Questions about Alan Bean
Short answers, pulled from the story.
Who was Alan Bean and what did he do on the Moon?
Alan Bean was an American naval aviator, test pilot, and NASA astronaut who became the fourth person to walk on the Moon during the Apollo 12 mission in November 1969. He and commander Pete Conrad landed on the Moon's Ocean of Storms, spent over seven hours on the lunar surface across two excursions, deployed experiments, and installed the first nuclear power generator on the Moon.
How did Alan Bean save the Apollo 12 mission?
Lightning struck Apollo 12 thirty-six seconds after launch, knocking out telemetry. Flight controller John Aaron identified the failure and called up the instruction to switch the Signal Conditioning Equipment to auxiliary mode. Bean was the astronaut who located and executed that switch, restoring the spacecraft's data feed and salvaging the mission.
Why did Alan Bean become a painter after leaving NASA?
Bean resigned from NASA in June 1981 to paint full time. He stated that in his eighteen years as an astronaut he had visited worlds and seen sights no artist had ever witnessed firsthand, and he wanted to express those experiences through painting. He believed he was uniquely qualified to depict the Moon accurately because he had been there.
What materials did Alan Bean use in his Moon paintings?
Bean embedded tiny pieces of keepsake patches from his space suit into his canvases; those patches carried real Moon dust. He also used the hammer he had used on the lunar surface to pound the flagpole, and a bronzed Moon boot, as texture tools to create the surface of his paintings.
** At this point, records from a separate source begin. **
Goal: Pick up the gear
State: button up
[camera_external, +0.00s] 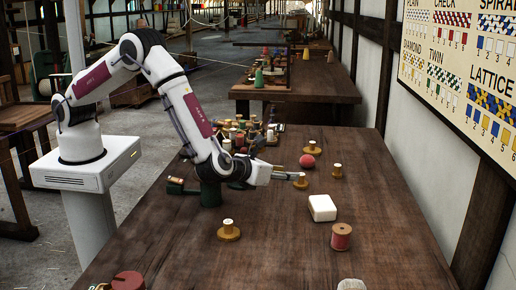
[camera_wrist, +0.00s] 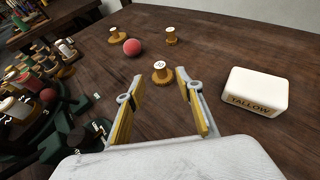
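No toothed wheel can be made out for certain. Several small brass-coloured pieces have a wide round base and a hub with a pale top. One such piece (camera_wrist: 161,74) lies straight ahead of my gripper (camera_wrist: 160,92) in the wrist view; it also shows just beyond the fingertips in the external view (camera_external: 302,182). Two more (camera_wrist: 171,38) (camera_wrist: 117,34) stand farther off, and another (camera_external: 228,232) stands nearer the external camera. My gripper is open, low over the table, with nothing seen between its fingers. I cannot tell which piece is the gear.
A white tallow block (camera_wrist: 256,92) lies right of my gripper. A red ball (camera_wrist: 132,46) sits ahead to the left. A crowded stand of spools (camera_wrist: 30,75) is at the left. A red-wound spool (camera_external: 341,237) stands nearer the external camera. The table's middle front (camera_external: 270,265) is clear.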

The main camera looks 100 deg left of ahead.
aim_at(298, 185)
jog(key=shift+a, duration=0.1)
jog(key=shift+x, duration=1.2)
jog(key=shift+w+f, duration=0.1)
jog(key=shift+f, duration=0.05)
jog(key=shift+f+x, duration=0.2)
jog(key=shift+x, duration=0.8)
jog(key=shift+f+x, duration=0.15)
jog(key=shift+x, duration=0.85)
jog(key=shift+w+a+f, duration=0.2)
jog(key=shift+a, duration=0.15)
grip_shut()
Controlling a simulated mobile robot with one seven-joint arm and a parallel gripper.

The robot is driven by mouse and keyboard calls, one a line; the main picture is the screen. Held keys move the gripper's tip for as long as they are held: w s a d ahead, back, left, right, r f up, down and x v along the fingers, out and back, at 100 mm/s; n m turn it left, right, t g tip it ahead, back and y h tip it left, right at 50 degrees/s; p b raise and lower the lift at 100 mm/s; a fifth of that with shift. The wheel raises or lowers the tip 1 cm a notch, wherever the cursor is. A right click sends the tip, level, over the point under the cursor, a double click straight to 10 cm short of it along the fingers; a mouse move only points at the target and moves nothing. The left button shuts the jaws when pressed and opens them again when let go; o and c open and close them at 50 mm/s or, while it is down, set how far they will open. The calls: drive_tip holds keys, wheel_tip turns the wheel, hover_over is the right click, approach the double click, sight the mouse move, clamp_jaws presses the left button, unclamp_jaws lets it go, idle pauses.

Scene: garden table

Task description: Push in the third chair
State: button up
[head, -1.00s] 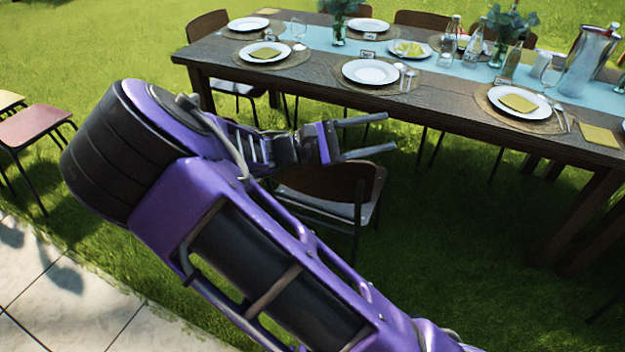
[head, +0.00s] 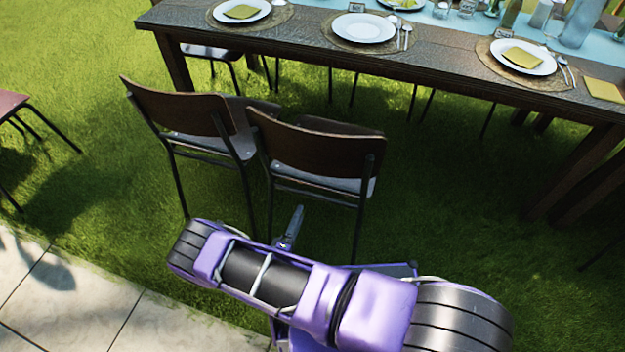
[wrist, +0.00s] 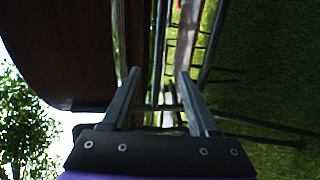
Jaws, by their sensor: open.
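Two chairs with dark brown backrests and thin dark legs stand on the grass at the near side of the table (head: 430,62). The left chair (head: 185,112) and the right chair (head: 318,152) are side by side, their backs toward me and their seats facing the table. Which one counts as third I cannot tell. My gripper (head: 292,228) is low behind the right chair, mostly hidden by my arm. In the wrist view my gripper (wrist: 160,85) is open, with no object clearly held between its fingers. A brown backrest (wrist: 70,50) fills the left of that view, close by.
Plates, mats and cutlery lie on the table. A reddish seat (head: 10,102) stands at the left edge. Open grass (head: 440,215) lies right of the chairs. Stone paving (head: 90,305) is at the lower left. Table legs stand at the right.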

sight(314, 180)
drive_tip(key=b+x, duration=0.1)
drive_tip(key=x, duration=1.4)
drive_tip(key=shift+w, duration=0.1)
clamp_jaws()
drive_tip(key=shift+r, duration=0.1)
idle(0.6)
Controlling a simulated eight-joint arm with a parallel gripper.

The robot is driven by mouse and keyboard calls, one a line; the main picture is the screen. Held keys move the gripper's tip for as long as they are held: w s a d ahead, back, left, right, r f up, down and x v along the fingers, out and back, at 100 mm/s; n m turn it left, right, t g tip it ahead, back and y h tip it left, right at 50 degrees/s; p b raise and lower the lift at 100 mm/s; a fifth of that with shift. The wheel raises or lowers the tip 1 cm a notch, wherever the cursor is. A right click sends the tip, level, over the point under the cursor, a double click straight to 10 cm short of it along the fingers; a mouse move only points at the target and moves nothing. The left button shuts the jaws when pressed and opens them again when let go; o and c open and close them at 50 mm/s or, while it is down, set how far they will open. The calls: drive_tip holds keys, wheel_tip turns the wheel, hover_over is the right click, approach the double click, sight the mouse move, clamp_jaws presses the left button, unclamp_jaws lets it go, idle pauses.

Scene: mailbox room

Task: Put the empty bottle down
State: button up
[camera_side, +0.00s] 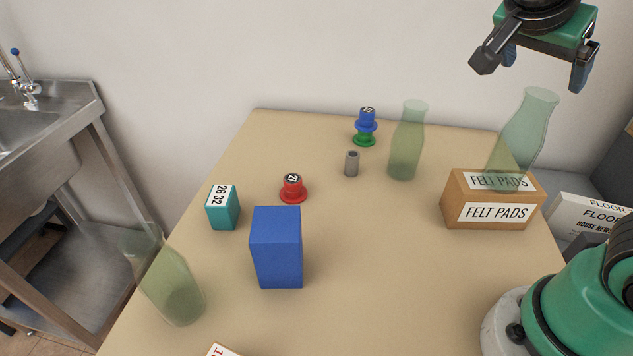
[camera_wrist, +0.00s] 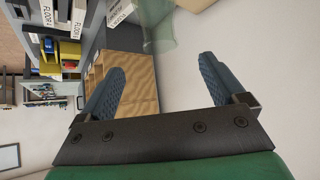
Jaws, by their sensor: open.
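Three clear green glass bottles show in the side view, and all look empty. One bottle (camera_side: 526,128) stands on the brown felt pads box (camera_side: 467,190) at the right, leaning a little right in the picture. One (camera_side: 407,142) stands upright at the back of the table. One (camera_side: 168,280) is at the front left edge, leaning left in the picture; I cannot tell if it truly tilts. My gripper (camera_side: 532,73) is open and empty, above the bottle on the box. In the wrist view a green bottle (camera_wrist: 160,25) shows beyond my gripper's (camera_wrist: 160,69) spread fingers, apart from them.
The beige table (camera_side: 370,265) also holds a blue box (camera_side: 277,247), a teal block (camera_side: 222,208), a red spool (camera_side: 292,188), a blue and green stack (camera_side: 366,126) and a grey cylinder (camera_side: 352,163). A steel sink (camera_side: 45,120) stands at the left. The table's middle right is clear.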

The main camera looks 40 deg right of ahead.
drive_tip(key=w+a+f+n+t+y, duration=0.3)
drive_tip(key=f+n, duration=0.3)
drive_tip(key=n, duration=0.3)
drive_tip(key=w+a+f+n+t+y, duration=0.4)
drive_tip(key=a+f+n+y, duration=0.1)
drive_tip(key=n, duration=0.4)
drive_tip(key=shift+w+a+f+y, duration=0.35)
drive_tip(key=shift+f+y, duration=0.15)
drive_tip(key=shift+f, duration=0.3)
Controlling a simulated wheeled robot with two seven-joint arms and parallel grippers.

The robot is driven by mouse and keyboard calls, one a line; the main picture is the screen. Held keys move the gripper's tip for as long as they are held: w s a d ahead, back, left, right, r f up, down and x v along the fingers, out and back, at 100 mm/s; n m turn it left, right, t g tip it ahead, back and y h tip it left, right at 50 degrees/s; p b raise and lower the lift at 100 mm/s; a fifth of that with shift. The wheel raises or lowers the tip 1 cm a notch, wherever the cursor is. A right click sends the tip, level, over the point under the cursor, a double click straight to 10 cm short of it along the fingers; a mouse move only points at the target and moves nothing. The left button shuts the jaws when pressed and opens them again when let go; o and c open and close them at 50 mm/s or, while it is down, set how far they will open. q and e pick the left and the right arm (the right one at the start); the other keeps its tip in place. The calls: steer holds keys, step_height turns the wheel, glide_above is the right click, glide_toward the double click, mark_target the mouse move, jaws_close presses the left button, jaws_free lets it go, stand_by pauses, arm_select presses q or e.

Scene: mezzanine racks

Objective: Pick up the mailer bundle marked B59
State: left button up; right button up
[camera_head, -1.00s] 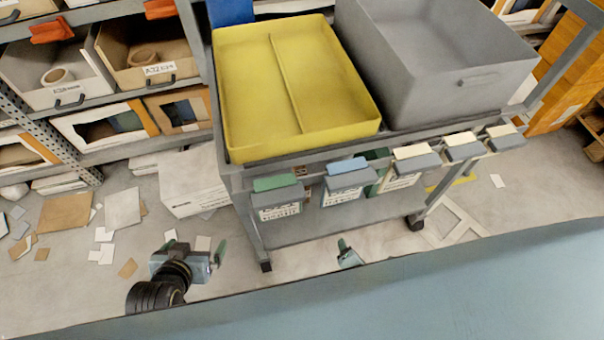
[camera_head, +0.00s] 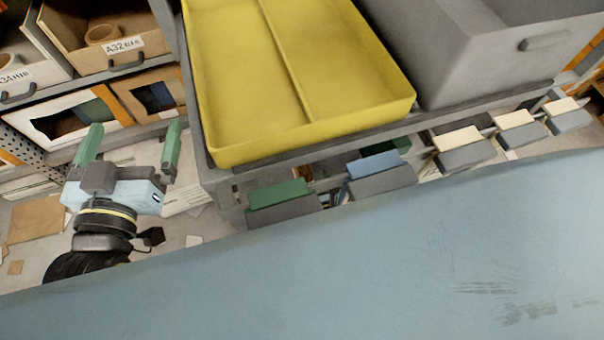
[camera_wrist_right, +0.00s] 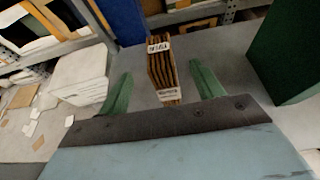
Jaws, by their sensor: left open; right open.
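In the right wrist view, a bundle of brown mailers (camera_wrist_right: 168,73) stands on a grey surface, with white labels at its top and near end. The label print is too small for me to read. My right gripper (camera_wrist_right: 160,69) is open; its green fingers lie on either side of the bundle in the picture, with gaps to both. How far the bundle reaches between them I cannot tell. My left gripper (camera_head: 130,147) is open and empty, left of the cart in the head view. My right gripper is hidden in the head view.
The cart carries a yellow tray (camera_head: 308,128) and a grey bin (camera_head: 470,50), with several coloured tabs along its front edge. In the right wrist view, a dark green panel (camera_wrist_right: 286,55) stands right and a white box (camera_wrist_right: 80,77) left. Racks with bins stand at left.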

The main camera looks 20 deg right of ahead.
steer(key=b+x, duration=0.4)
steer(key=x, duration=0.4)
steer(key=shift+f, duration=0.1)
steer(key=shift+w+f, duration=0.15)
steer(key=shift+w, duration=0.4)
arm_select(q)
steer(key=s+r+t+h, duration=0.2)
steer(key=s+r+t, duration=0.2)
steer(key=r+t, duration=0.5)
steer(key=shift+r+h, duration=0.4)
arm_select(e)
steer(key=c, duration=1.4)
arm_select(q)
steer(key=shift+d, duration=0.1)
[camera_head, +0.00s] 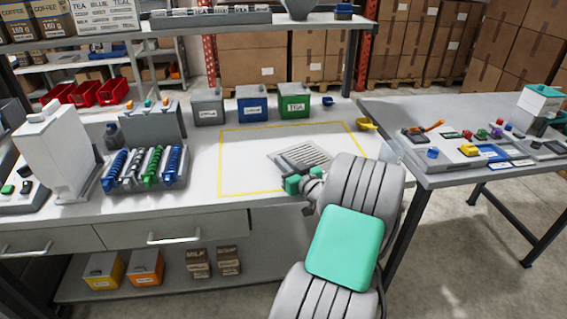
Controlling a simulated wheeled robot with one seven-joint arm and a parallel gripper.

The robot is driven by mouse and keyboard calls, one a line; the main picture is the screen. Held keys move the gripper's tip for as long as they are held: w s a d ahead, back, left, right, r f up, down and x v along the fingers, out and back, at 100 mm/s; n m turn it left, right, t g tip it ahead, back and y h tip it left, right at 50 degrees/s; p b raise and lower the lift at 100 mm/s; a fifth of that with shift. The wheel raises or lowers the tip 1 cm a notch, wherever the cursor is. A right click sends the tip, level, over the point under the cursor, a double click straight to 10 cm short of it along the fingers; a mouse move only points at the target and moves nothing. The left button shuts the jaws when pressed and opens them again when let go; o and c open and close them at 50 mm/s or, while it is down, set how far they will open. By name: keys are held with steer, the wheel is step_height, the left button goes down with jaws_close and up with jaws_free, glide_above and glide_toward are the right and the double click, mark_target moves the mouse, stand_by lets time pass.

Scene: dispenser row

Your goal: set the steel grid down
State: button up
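The steel grid (303,156) is a flat, slotted grey plate inside the yellow outlined area (222,172) of the white bench. Its near right part is hidden behind my arm. My gripper (292,183) shows as a small green and grey end at the near left edge of the grid. The fingertips are too small and too covered to tell whether they are open or shut on the grid. I cannot tell whether the grid rests on the bench or is slightly above it.
Grey (208,107), blue (252,104) and green (295,101) bins line the back of the outlined area. A yellow scoop (367,125) lies at the right. A rack of coiled tubes (146,168) stands left. The outlined area left of the grid is clear.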

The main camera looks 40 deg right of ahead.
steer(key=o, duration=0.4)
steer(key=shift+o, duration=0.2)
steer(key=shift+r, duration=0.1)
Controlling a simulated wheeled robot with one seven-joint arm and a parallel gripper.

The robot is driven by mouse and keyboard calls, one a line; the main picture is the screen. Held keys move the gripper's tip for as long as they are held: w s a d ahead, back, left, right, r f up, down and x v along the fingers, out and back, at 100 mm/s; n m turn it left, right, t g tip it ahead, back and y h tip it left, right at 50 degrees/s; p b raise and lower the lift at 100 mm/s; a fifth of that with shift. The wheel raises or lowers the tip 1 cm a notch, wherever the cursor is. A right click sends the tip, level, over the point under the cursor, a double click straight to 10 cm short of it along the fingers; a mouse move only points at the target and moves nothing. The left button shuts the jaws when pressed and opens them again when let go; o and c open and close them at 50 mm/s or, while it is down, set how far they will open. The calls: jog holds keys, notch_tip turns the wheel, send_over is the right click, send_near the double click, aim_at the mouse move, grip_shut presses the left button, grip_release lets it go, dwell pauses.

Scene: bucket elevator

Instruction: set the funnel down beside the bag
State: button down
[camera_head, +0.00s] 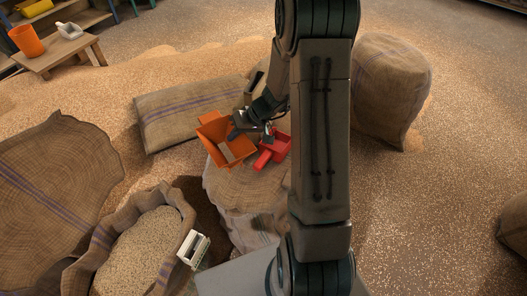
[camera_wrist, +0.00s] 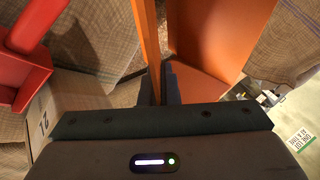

What was Alan Bean's Skylab 3 mission?
Bean commanded Skylab 3, the second crewed mission to the Skylab space station, from the 29th of July to the 25th of September, 1973. His crew of three, which included Owen Garriott and Jack Lousma, spent 59 days aboard, covered a world-record 24.4 million miles, and accomplished 150 percent of their assigned mission goals.
When and where did Alan Bean die?
Alan Bean died on the 26th of May, 2018, in Houston, Texas, at the age of 86. His death followed the sudden onset of illness two weeks earlier while he was in Fort Wayne, Indiana. He was interred at Arlington National Cemetery on the 8th of November, 2018.